3) Il limite alla esigibilità del comportamento attivo è costituito dalla "ordinaria" e non "straordinaria" diligenza, nel senso che le attività che il creditore avrebbe dovuto porre in essere al fine dell'evitabilità del danno, non siano gravose o straordinarie, come esborsi apprezzabili di denaro, assunzione di rischi, apprezzabili sacrifici (Cass. 15 luglio 1982 n. 4174; Cass. 14 novembre 1978 n. 5243; Cass. 25 gennaio 1975 n. 304; Cass. 6 luglio 2002 n. 9850). In applicazione degli esposti principi alla materia in oggetto, questa Corte ha affermato che il lavoratore, licenziato senza giusta causa, deve collocare sul mercato la propria attività lavorativa per ridurre, ex art. 1127 c.c., il pregiudizio subito (ex multis Cass. 18.2.1980 n. 1208; Cass. 11 novembre 2002 n. 15838; Cass. 22 agosto 2003 n. 12352).

La Corte di Appello ha fatto corretta applicazione di tale principio, in quanto ha basato il proprio decisum sul rilievo secondo il quale non era risultato che, dopo il licenziamento, il lavoratore si era iscritto nelle liste di collocamento ovvero nelle liste dei disoccupati aspiranti ad un posto di lavoro, nè che, adoperandosi per la ricerca di esso, era rimasto nondimeno privo di occupazione.

Siffatta argomentazione è conforme al principio secondo cui, in tema di risarcimento del danno cui è tenuto il datore di lavoro in conseguenza del licenziamento illegittimo e con riferimento alla limitazione dello stesso ex art. 1227 c.c., comma 2, l'onere della ordinaria diligenza nella ricerca di una nuova occupazione deve ritenersi assolto dal lavoratore con l'iscrizione nelle liste di collocamento, mentre spetta al debitore provare ulteriori elementi significativi della mancanza dell'ordinaria diligenza. (Cass. 11 maggio 2005 n. 9898 e Cass. 11 marzo 2010 n. 5862 cit.).

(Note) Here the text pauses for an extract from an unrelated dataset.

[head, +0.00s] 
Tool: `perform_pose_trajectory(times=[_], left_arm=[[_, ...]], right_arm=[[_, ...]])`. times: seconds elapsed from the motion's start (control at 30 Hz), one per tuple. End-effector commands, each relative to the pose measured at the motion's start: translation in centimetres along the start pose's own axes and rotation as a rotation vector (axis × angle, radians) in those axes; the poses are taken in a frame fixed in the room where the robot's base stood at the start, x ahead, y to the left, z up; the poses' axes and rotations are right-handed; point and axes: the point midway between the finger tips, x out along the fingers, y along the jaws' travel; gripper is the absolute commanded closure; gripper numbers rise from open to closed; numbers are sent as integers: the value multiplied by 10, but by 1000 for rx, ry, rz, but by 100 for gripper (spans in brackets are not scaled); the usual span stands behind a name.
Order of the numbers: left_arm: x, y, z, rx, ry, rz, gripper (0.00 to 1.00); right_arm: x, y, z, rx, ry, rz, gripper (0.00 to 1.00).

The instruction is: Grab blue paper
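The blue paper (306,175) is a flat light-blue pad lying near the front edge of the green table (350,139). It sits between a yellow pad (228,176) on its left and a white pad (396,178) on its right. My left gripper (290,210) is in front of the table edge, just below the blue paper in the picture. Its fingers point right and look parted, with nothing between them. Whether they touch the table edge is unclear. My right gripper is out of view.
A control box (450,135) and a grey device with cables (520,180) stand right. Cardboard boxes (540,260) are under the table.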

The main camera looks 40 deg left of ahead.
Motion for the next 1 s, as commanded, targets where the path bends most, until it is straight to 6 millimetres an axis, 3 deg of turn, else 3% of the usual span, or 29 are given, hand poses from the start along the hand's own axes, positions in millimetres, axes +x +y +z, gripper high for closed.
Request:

Nè sotto diverso profilo risulta incongrua la motivazione della sentenza impugnata laddove avuto riguardo alle condizioni di mercato ed a quelle soggettive del lavoratore (ed in particolare alla giovane età del lavoratore) la Corte del merito ritiene che nell'arco di tempo di tre anni dall'intervenuta risoluzione del rapporto di lavoro il C. avrebbe potuto trovare un'altra occupazione se si fosse diligentemente attivato in tal senso."